• _Problem_:
Where the word "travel" occurs in a line, return that line.

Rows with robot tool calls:
:::::

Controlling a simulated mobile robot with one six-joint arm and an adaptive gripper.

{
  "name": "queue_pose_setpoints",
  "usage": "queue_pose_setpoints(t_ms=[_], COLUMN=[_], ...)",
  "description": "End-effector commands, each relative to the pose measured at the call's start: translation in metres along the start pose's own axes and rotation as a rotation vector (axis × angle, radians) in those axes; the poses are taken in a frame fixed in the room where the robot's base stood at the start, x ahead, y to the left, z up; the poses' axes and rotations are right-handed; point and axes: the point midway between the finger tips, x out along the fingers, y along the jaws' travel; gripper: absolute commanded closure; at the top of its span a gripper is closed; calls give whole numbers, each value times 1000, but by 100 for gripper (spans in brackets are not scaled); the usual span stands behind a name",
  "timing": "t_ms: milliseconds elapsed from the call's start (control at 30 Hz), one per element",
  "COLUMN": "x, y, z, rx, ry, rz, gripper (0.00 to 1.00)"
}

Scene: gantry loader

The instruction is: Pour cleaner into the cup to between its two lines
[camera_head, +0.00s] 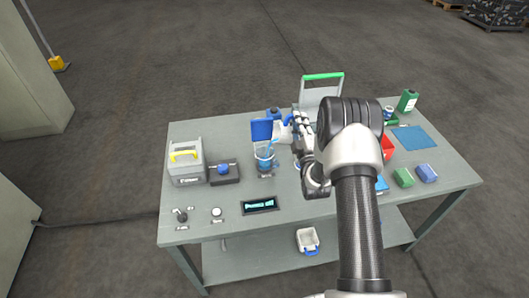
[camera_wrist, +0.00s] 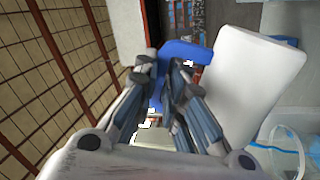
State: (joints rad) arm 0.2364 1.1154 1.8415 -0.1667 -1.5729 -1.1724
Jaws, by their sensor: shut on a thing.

:::::

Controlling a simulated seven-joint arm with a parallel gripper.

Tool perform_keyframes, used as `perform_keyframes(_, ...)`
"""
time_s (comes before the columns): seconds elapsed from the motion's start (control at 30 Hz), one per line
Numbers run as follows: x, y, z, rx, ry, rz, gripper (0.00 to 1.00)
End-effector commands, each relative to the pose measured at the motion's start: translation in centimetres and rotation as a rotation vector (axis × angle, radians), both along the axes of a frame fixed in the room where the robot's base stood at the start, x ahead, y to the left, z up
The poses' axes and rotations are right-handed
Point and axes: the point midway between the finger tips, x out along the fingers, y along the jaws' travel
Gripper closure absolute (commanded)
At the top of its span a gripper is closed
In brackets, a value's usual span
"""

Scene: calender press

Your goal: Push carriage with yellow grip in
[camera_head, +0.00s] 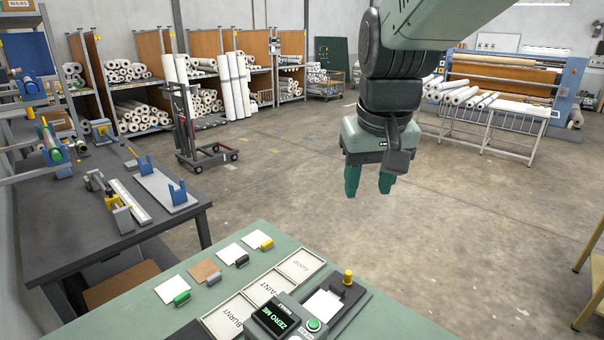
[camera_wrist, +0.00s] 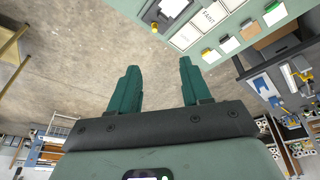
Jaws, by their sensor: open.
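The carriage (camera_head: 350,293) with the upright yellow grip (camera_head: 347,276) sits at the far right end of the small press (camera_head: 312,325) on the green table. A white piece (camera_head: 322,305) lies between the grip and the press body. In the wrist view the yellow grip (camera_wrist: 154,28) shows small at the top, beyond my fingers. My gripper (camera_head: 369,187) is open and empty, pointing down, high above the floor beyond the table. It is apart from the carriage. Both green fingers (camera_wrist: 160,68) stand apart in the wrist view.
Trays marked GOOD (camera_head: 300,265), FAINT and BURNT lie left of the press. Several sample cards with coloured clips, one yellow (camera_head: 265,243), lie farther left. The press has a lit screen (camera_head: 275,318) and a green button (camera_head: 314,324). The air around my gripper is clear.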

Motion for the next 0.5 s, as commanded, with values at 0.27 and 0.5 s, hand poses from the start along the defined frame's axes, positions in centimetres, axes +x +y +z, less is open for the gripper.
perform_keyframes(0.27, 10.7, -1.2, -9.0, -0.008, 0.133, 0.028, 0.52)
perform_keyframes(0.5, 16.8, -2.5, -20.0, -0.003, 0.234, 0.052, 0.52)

:::::

• _Task solution_:
  "description": "End-effector commands, each relative to the pose measured at the call's start: translation in metres along the start pose's own axes and rotation as a rotation vector (axis × angle, radians) in those axes; the poses are taken in a frame fixed in the room where the robot's base stood at the start, x ahead, y to the left, z up; the poses' axes and rotations are right-handed; point and axes: the point midway between the finger tips, x out along the fingers, y along the jaws' travel; gripper: absolute commanded closure; at the top of its span a gripper is closed; calls give whole numbers, each value times 1000, but by 100 for gripper (spans in brackets are not scaled); the usual span stands behind a name",
Point and axes: the point midway between the finger tips, x out along the fingers, y along the jaws' travel

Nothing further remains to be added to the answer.